WORK TO BE COMPLETED
Reproduce all entries precisely, down to the last character.

(Records of robot episodes)
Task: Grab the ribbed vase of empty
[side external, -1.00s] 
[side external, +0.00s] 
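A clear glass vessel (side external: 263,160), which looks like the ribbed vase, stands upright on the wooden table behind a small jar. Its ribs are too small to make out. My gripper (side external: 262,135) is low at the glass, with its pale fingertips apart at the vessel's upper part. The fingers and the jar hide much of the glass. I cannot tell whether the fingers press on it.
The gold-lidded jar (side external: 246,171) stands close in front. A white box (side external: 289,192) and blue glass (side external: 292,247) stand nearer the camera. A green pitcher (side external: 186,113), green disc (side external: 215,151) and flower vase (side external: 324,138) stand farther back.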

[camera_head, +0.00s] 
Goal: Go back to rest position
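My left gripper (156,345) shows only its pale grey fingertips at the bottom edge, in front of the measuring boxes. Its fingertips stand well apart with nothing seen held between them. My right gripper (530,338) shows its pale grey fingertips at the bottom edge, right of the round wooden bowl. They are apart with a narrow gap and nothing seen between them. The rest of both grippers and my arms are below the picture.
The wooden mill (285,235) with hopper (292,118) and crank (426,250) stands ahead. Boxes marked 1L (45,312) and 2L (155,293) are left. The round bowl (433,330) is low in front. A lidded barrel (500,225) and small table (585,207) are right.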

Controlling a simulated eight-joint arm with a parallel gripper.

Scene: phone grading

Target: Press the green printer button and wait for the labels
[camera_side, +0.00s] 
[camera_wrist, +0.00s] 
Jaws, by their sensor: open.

SOLUTION FOR THIS EXERCISE
Task: Grab the ribbed vase of empty
[side external, -1.00s] 
[side external, +0.00s] 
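A clear glass vessel (side external: 263,160), which looks like the ribbed vase, stands upright on the wooden table behind a small jar. Its ribs are too small to make out. My gripper (side external: 262,135) is low at the glass, with its pale fingertips apart at the vessel's upper part. The fingers and the jar hide much of the glass. I cannot tell whether the fingers press on it.
The gold-lidded jar (side external: 246,171) stands close in front. A white box (side external: 289,192) and blue glass (side external: 292,247) stand nearer the camera. A green pitcher (side external: 186,113), green disc (side external: 215,151) and flower vase (side external: 324,138) stand farther back.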

[camera_head, +0.00s] 
Goal: Go back to rest position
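My left gripper (156,345) shows only its pale grey fingertips at the bottom edge, in front of the measuring boxes. Its fingertips stand well apart with nothing seen held between them. My right gripper (530,338) shows its pale grey fingertips at the bottom edge, right of the round wooden bowl. They are apart with a narrow gap and nothing seen between them. The rest of both grippers and my arms are below the picture.
The wooden mill (285,235) with hopper (292,118) and crank (426,250) stands ahead. Boxes marked 1L (45,312) and 2L (155,293) are left. The round bowl (433,330) is low in front. A lidded barrel (500,225) and small table (585,207) are right.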

Controlling a simulated eight-joint arm with a parallel gripper.

Scene: phone grading

Target: Press the green printer button and wait for the labels
[camera_side, +0.00s] 
[camera_wrist, +0.00s] 
Jaws, by their sensor: open.

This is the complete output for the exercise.